§ Robot episode data
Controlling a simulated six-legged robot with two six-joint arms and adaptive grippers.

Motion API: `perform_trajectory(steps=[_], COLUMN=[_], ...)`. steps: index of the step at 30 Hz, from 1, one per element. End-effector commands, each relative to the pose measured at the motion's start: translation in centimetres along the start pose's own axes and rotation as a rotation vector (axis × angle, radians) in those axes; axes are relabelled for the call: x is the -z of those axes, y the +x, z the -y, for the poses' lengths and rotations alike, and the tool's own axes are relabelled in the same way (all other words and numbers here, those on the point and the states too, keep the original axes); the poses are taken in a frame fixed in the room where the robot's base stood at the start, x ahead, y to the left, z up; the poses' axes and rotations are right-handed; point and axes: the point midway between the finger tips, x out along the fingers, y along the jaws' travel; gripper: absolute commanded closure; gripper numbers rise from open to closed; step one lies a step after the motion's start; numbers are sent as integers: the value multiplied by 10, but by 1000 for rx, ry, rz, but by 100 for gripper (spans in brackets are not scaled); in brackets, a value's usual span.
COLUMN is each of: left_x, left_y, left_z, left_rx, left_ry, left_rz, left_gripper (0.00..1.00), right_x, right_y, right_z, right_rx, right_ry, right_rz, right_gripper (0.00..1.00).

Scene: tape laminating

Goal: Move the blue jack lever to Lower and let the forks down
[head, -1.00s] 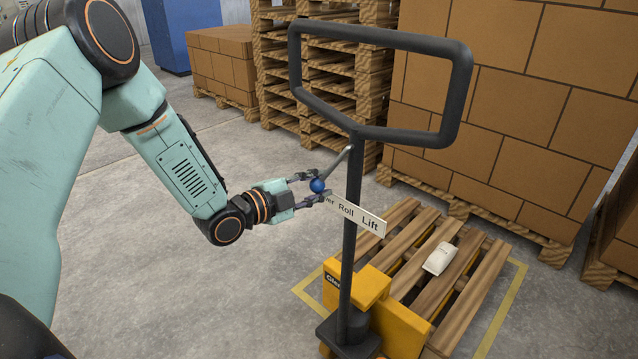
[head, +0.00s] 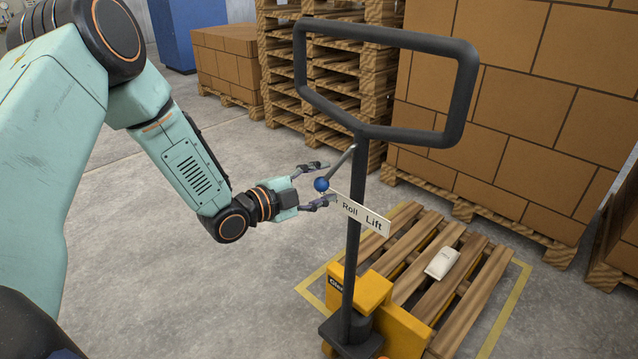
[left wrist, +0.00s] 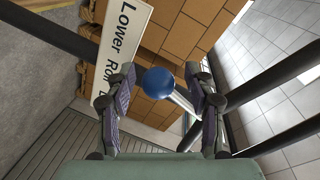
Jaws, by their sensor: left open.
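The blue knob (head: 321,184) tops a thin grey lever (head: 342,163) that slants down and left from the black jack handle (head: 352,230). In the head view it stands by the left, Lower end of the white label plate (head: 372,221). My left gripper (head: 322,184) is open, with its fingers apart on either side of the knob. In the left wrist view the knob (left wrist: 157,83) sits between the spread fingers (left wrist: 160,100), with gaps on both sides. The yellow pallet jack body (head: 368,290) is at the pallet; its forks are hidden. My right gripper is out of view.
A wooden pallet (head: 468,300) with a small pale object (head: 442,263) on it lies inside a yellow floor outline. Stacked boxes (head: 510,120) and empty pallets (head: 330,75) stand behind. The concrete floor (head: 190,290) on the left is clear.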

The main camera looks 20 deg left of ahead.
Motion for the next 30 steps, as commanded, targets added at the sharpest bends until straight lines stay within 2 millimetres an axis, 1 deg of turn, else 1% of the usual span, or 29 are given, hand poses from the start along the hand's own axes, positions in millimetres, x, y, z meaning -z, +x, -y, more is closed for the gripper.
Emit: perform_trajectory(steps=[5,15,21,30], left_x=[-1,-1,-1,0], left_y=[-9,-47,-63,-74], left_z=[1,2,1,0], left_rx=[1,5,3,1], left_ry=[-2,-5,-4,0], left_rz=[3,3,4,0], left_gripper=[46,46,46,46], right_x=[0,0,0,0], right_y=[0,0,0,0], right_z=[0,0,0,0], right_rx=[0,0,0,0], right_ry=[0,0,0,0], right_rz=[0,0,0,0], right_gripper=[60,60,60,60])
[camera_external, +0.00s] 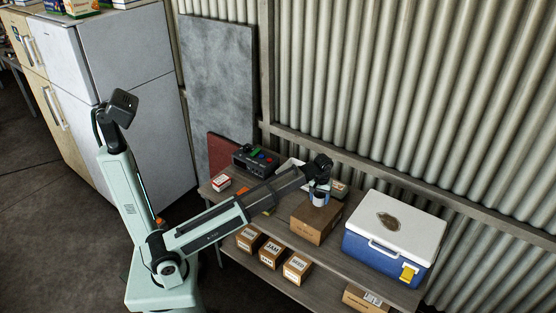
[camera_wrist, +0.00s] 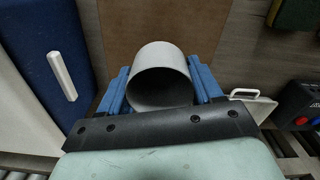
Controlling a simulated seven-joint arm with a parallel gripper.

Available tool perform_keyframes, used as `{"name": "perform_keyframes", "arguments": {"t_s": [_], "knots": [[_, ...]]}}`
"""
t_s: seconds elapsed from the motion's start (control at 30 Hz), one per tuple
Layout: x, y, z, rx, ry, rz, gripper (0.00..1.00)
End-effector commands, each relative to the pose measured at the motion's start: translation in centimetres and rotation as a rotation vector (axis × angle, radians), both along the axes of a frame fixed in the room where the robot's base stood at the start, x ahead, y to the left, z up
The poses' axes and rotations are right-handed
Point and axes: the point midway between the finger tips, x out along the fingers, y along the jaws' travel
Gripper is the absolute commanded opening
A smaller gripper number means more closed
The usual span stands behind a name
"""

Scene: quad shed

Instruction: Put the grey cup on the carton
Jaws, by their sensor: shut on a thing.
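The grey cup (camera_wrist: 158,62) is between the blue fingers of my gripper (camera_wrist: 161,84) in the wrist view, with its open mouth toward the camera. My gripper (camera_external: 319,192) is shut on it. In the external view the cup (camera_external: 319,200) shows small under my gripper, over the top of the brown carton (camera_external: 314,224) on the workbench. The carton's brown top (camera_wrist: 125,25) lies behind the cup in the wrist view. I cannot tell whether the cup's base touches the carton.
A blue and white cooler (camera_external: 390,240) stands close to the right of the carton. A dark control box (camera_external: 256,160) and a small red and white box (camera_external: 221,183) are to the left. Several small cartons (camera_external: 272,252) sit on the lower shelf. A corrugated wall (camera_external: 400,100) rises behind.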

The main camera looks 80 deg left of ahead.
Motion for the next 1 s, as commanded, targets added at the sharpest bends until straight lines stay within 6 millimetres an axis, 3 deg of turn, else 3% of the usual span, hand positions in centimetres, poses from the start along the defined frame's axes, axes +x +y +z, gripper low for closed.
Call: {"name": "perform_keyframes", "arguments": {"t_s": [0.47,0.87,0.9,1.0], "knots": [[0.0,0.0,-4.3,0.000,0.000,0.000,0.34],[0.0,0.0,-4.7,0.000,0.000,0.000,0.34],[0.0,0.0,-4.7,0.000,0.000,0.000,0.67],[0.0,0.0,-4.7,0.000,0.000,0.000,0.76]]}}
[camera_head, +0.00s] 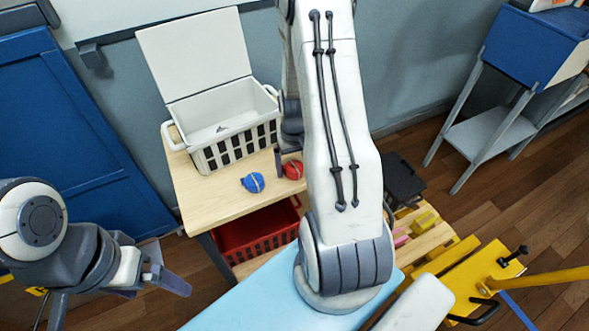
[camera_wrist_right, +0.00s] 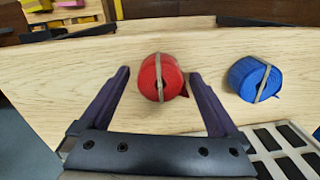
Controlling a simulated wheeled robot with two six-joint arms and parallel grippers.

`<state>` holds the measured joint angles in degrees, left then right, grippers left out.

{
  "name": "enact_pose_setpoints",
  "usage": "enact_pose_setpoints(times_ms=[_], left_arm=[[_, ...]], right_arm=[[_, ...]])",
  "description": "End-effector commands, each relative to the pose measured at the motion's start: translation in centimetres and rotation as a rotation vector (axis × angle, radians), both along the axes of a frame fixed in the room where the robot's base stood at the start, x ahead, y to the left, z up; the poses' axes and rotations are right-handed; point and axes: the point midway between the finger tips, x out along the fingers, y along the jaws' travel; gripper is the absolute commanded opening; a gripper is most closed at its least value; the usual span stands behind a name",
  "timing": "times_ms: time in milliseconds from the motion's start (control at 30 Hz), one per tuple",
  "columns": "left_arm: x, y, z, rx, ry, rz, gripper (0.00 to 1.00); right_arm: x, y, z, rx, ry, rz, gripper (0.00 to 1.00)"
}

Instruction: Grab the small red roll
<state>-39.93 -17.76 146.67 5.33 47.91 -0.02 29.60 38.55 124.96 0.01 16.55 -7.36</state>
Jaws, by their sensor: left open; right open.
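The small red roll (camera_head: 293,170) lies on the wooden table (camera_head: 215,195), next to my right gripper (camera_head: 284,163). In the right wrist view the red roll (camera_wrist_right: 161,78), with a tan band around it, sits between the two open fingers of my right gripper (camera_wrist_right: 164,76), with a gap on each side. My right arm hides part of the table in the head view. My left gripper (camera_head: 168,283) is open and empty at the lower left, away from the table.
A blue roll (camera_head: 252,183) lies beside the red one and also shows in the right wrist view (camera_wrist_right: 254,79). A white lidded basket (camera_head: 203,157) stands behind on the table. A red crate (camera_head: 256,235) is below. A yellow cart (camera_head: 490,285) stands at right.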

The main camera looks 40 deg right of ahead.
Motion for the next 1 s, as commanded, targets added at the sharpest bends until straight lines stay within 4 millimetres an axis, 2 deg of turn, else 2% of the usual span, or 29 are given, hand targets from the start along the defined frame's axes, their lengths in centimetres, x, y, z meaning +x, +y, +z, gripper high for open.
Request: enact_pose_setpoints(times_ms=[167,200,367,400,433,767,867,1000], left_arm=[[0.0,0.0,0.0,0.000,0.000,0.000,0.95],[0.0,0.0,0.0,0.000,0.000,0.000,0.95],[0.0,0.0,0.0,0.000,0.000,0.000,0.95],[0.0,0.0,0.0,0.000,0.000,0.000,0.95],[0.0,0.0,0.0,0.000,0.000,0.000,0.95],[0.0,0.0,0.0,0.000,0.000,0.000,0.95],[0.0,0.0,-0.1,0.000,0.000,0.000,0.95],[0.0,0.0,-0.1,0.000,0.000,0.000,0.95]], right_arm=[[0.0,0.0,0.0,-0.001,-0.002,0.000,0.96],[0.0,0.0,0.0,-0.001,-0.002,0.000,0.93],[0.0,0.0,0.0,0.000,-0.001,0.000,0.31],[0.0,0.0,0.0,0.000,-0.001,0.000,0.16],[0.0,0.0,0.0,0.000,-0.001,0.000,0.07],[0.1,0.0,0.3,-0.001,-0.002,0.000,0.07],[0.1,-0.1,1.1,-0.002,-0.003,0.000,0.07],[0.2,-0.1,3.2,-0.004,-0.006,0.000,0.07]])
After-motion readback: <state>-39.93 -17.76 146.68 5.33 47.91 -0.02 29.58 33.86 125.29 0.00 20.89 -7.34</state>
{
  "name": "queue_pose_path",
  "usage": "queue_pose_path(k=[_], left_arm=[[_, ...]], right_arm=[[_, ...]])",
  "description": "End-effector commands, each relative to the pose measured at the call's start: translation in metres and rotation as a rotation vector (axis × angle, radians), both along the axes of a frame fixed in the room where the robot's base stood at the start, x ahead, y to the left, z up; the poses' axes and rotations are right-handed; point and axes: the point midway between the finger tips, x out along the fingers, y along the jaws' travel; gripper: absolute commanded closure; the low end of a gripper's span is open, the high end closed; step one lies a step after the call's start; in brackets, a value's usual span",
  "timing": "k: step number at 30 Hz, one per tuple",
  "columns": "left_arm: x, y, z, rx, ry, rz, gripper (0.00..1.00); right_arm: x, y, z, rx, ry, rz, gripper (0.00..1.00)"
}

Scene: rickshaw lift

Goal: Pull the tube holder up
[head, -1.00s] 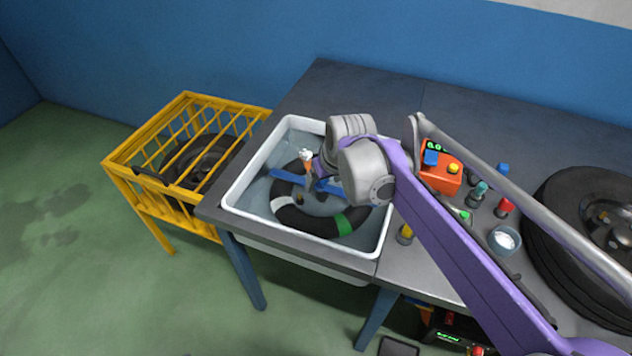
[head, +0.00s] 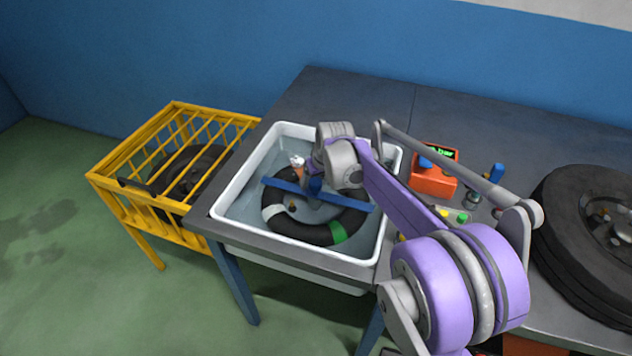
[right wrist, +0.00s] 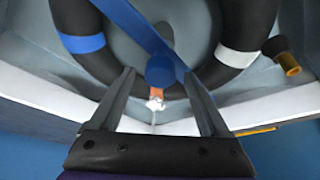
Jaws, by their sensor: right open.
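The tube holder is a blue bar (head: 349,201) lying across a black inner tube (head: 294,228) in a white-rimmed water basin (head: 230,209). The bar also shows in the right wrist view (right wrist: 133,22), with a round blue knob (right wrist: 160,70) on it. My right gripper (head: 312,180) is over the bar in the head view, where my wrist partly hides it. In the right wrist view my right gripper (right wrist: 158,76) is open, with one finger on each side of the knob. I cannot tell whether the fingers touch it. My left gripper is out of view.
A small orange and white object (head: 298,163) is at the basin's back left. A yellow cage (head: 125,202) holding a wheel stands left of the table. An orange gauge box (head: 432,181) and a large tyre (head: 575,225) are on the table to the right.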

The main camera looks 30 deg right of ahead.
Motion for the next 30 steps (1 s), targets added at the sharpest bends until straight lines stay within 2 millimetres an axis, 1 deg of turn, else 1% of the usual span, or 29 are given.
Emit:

§ OBJECTIVE
What's needed is an exact copy of the lines above from the one with "[camera_wrist_right, +0.00s]" through the one with "<state>-39.93 -17.76 146.67", both included; the pictures stay out.

§ EXERCISE OUTPUT
[camera_wrist_right, +0.00s] 
Controlling a simulated wheeled robot with two six-joint arms and parallel grippers.

`<state>` holds the measured joint angles in degrees, left then right, grippers left out.

{
  "name": "enact_pose_setpoints",
  "usage": "enact_pose_setpoints(times_ms=[_], left_arm=[[_, ...]], right_arm=[[_, ...]])",
  "description": "End-effector commands, each relative to the pose measured at the motion's start: translation in centimetres and rotation as a rotation vector (axis × angle, radians), both along the axes of a frame fixed in the room where the robot's base stood at the start, x ahead, y to the left, z up; the poses' axes and rotations are right-handed; point and axes: the point midway between the finger tips, x out along the fingers, y along the jaws' travel; gripper is the absolute commanded opening; a gripper is most closed at its least value; the usual span stands behind a name",
  "timing": "times_ms: time in milliseconds from the motion's start (control at 30 Hz), one per tuple",
  "columns": "left_arm: x, y, z, rx, ry, rz, gripper (0.00 to 1.00); right_arm: x, y, z, rx, ry, rz, gripper (0.00 to 1.00)"
}

Instruction: Grab the small red roll
<state>-39.93 -17.76 146.67 5.33 47.91 -0.02 29.60 38.55 124.96 0.01 16.55 -7.36</state>

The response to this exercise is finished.